Jageshwar Dham is a scenic and quiet place in Almora district. The place is popular for an ancient large group of around 124 Hindu temples. It is 36 kilometers from “the cultural city” of Almora, in the Kumaon region of Uttarakhand. Perched at the height of 1870 meters, Jageshwar Dham is the 8th among the twelve Jyotirlingas and holds great religious value for Hindus.
History of Jageshwar Dham:
There is no definite dating history of the construction of Jageshwar group of temples. The early history of these ancient temples dates between the 7th and 12th century. According to the ASI, the temples belong to the post-Gupta and pre-medieval eras. Noticeably, these are one of the oldest temples in India.
The temples were renovated during the period of Katyuri King Shalivahandeva. There is an inscription of Malla Kings on the main temple premises, which indicates their devotion to Jageshwar. The Chand dynasty Kings of Kumaon were also patrons of the Jageshwar temple. Pilgrims used to pass through Jageshwar en-route to Kailash and Mansarovar before the construction of roads.
Jageshwar is popular among Hindu devotees, travel enthusiasts and more noticeably monks and they continue to make efforts to protect the site’s sacredness. The Jageshwar temples are 124 in number, among these, 108 temples are dedicated to Lord Shiva.
It is a part of the Hindu sacred geography, particularly for the central Himalayan region. Many people complete a part of the post-cremation last rites after the death of a person at the Jageshwar temples. Pilgrims combine their pilgrimage to Jageshwar Temples with those at Lake Mansarovar or Badrinath and Kedarnath, or other places in the Himalayas such as Gangotri.
The temples have many stone Shiv Lingam, surrounded by stone sculptures of various deities. The architecture of Jageshwar belongs to the Nagara style, which is characterized by a tall curved spire surmounted by a capstone and a Kalasha crown. There is a huge old deodar tree inside the temple complex. The tree has great significance and which is worshiped by locals. There is a small pond filled with water with stone steps. Just behind the temple complex in a small stream flows known as Jata Ganga river.

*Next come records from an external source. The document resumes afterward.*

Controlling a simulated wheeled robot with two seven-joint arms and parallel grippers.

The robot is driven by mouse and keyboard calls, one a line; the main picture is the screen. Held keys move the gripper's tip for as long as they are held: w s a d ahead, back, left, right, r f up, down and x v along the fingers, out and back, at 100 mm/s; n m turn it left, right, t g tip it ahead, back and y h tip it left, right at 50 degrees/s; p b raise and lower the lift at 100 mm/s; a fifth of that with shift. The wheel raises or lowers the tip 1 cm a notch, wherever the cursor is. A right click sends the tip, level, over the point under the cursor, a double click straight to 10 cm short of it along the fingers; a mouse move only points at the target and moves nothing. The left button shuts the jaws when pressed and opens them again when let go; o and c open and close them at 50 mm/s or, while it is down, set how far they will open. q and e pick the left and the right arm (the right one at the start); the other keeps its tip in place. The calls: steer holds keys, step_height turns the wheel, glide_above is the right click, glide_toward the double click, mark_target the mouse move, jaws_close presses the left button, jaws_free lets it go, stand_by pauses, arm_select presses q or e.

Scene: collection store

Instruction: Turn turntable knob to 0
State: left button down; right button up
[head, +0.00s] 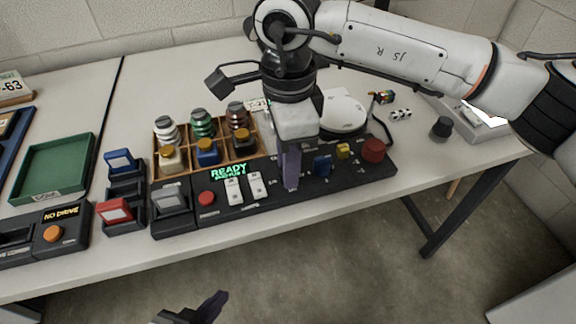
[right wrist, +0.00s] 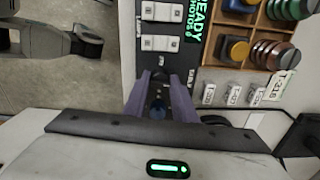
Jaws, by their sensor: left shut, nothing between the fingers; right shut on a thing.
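The black control console (head: 222,215) lies along the table front, with the white turntable disc (head: 343,112) behind its right half. My right gripper (head: 291,185) points down onto the console, right of the white rocker switches. In the right wrist view its two purple-grey fingers (right wrist: 160,92) are closed around a small dark knob (right wrist: 157,108), mostly hidden between them. Its pointer and scale cannot be read. In the head view the fingers hide this knob. My left gripper (head: 208,306) is shut and empty, low in front of the table.
The green display (head: 228,171) reads READY with a small second line. A wooden box (head: 175,178) of jars is behind the console. A green tray (head: 55,168) lies left.

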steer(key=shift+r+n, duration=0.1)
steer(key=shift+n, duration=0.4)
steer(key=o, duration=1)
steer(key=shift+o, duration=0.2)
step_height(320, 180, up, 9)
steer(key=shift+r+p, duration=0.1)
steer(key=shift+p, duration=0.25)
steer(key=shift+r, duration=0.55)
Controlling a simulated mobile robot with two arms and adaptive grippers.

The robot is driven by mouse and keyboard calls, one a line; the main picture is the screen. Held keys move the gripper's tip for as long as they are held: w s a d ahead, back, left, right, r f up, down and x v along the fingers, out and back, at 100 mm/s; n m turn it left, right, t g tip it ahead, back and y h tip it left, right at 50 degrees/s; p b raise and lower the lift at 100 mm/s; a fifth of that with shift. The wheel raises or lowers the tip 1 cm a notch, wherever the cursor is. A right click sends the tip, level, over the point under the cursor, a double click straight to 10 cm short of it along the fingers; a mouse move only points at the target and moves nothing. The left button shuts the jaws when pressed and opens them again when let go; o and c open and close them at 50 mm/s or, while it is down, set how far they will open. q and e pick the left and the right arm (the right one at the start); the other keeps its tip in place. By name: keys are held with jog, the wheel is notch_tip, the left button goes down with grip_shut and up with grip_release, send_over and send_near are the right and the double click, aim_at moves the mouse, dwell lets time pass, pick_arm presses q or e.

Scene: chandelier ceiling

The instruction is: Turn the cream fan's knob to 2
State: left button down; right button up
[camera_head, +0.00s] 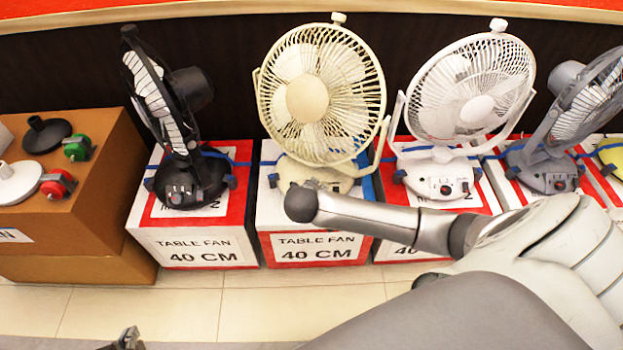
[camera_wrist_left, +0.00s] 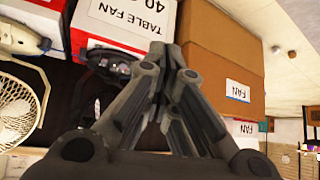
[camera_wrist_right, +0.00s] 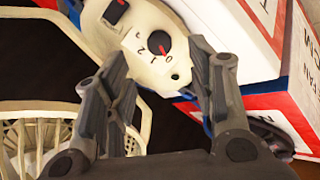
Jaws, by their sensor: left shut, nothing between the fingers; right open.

Mythology of Jageshwar Dham:
It is also believed that Adi Guru Shankaracharya visited Jageshwar and renovated and re-established many. There is a cremation ground inside the entry. The cremation ground may belong to Chand kings. It is believed that Sati, the act of self-immolation, may have been performed here.
Festivals in Jageshwar Dham:
Two main festivals are celebrated at Jageshwar temple: “Shivratri” and “Shravan Maas” which falls between July to August.
Jageshwar Temple Aarti:
Aarti at Jageshwar Temple is done for 45 minutes at the time of sunset. During this time, the atmosphere of the temple becomes enchanted by the words of music and shlokas. Shivaling is bathed and anointed is done by the priest of the temple.
Temples in Jageshwar Dham:
- Shri Jyotirling
- Mahamritunjay Mahadev Temple
- Pushti Devi Temple
- Dakshinmukhi Hanuman Temple
- Navgrah Temple
- Kedarshwar Temple
- Lakuleesh Temple
- Taandeshwar Temple
- Batuk Bhairav Temple
- Kuber Temple
- Dandeshwar Temple
Archaeological Museum Jageshwar:
Jageshwar Museum exhibits local craft. Most of the artisans displayed here have been brought from Jageshwar or nearby areas. There are frescoes on the rocks like Ganesh, Indra or Lord Vishnu, the goddess Ashta Vasu, the sun in the vertical posture, Uma Maheshwar and Vishnu. The graffiti of Shakti is in the form of Chamunda, Kaumaadi, Kanakdurga, Mahishasuramthini, Lakshmi, Durga etc. Here also some majestic mural can be seen which have also shown the majestic devotees and majestic riders. The pavilions of the museum’s gates are made up of large plaques of inscriptions on which the records are covered. The best artwork of this museum is the life-size replica of the Poon King, which is made in the Astartha. It has been brought by road from Dandeshwar temple. This is a rare statue of the Kumaon area.
How to Reach Jageshwar:
This uniquely identified and popular pilgrimage and the scenic destination is only 36 kilometers away from Almora. The place is not just a pilgrimage site. A number of travelers from all around the country and even foreign countries visit this region to seek spirituality and peace, and to explore the architecture of ancient temples. They come to be a part of the evergreen natural beauty of the region. Reaching Jageshwar is not a difficult task. It is quite well connected via rail and road routes. One can also plan to reach Jageshwar by air.
The closest railway station to reach Jageshwar is Kathgodam Railway Station. The railway station is at a distance of 125 kilometers from Jageshwar town. From Kathgodham it is easy to find a private or shared taxi to Jageshwar and Almora.